> [Stated task]: Reproduce from the records below, with no pictures, exactly the lines between the one containing "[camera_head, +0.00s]" and the one containing "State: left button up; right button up", inclusive.

## START Entries

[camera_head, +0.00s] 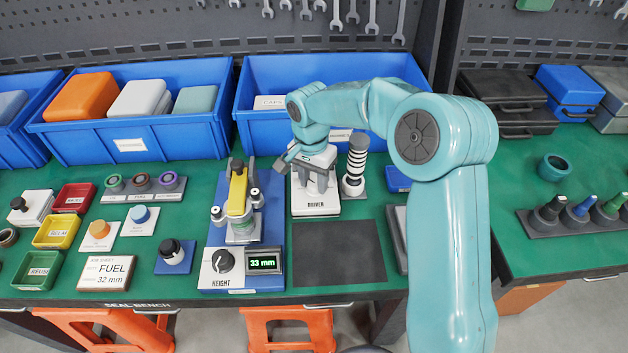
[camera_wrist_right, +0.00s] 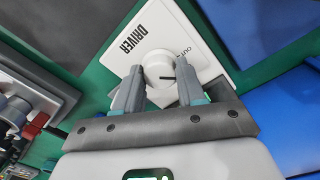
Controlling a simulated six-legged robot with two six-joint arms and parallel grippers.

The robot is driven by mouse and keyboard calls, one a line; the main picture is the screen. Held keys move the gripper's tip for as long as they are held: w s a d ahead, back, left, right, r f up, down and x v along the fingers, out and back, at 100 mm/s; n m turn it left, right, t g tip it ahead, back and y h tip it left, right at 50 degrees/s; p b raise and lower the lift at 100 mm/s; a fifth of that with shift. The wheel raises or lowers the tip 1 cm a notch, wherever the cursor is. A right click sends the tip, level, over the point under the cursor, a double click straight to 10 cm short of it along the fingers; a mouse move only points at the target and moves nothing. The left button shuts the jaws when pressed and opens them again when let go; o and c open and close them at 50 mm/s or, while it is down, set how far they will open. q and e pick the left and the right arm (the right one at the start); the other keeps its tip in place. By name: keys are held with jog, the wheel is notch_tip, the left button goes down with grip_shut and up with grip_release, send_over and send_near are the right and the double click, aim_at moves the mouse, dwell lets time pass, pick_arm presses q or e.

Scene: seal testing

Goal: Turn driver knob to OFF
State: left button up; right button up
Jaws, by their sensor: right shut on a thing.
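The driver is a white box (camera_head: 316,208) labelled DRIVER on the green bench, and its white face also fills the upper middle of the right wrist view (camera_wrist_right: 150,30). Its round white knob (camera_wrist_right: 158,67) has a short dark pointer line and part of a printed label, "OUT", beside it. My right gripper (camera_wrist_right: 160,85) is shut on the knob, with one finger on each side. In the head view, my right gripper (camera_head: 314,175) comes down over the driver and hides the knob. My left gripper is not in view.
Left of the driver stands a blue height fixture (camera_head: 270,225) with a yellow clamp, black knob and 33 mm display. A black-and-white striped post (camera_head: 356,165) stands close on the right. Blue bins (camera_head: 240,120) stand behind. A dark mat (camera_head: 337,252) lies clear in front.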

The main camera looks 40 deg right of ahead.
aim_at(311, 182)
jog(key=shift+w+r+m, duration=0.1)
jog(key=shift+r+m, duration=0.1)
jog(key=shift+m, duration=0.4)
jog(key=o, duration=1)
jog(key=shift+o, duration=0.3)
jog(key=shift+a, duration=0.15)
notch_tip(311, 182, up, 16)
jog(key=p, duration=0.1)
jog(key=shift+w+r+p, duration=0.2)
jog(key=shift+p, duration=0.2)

## END Entries
## START Entries

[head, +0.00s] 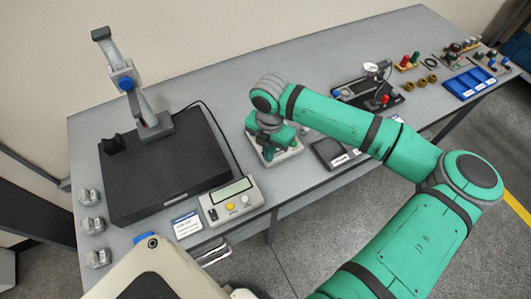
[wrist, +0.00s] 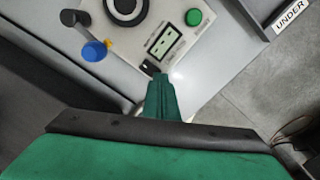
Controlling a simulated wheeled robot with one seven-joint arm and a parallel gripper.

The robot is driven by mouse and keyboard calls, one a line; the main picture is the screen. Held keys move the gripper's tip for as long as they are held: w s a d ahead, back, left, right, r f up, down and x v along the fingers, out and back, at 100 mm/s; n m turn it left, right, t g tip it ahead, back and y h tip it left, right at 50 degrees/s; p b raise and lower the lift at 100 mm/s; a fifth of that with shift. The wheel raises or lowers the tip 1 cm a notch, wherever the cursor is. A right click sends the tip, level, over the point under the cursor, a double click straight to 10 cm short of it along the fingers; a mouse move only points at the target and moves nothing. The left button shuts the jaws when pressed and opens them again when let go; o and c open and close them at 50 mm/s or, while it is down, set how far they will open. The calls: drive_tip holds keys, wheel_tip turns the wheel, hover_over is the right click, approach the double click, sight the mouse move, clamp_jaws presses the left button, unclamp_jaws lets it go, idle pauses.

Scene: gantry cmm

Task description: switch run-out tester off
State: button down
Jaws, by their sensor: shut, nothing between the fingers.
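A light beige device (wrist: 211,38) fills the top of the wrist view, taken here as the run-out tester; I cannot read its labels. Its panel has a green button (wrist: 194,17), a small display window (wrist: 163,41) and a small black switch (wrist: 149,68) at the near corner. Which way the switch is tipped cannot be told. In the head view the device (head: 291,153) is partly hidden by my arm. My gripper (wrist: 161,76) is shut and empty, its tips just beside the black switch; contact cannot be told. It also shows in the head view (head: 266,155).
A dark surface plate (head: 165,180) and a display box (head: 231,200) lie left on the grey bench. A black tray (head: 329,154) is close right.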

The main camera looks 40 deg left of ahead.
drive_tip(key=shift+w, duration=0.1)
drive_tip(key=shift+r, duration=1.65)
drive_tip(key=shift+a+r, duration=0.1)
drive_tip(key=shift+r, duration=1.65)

## END Entries

> [Reply]:
[camera_head, +0.00s] 
[camera_wrist_right, +0.00s] 
Controlling a simulated six-legged robot with two six-joint arms and parallel grippers.

The robot is driven by mouse and keyboard calls, one a line; the main picture is the screen. Held keys move the gripper's tip for as long as they are held: w s a d ahead, back, left, right, r f up, down and x v along the fingers, out and back, at 100 mm/s; n m turn it left, right, t g tip it ahead, back and y h tip it left, right at 50 degrees/s; p b raise and lower the lift at 100 mm/s; a fifth of that with shift. The wheel raises or lowers the tip 1 cm a notch, wherever the cursor is. A right click sends the tip, level, over the point under the cursor, a double click straight to 10 cm short of it along the fingers; a mouse move only points at the target and moves nothing. The left button shuts the jaws when pressed and opens them again when let go; o and c open and close them at 50 mm/s or, while it is down, set how far they will open. q and e pick the left and the right arm (the right one at the start); the other keeps its tip in place. By name: keys are held with jog, the wheel is notch_tip, the left button goes down with grip_shut and up with grip_release, send_over and send_near are the right and the double click, aim_at moves the mouse, dwell lets time pass, pick_arm presses q or e.

Scene: seal testing

Goal: Turn driver knob to OFF
State: left button up; right button up

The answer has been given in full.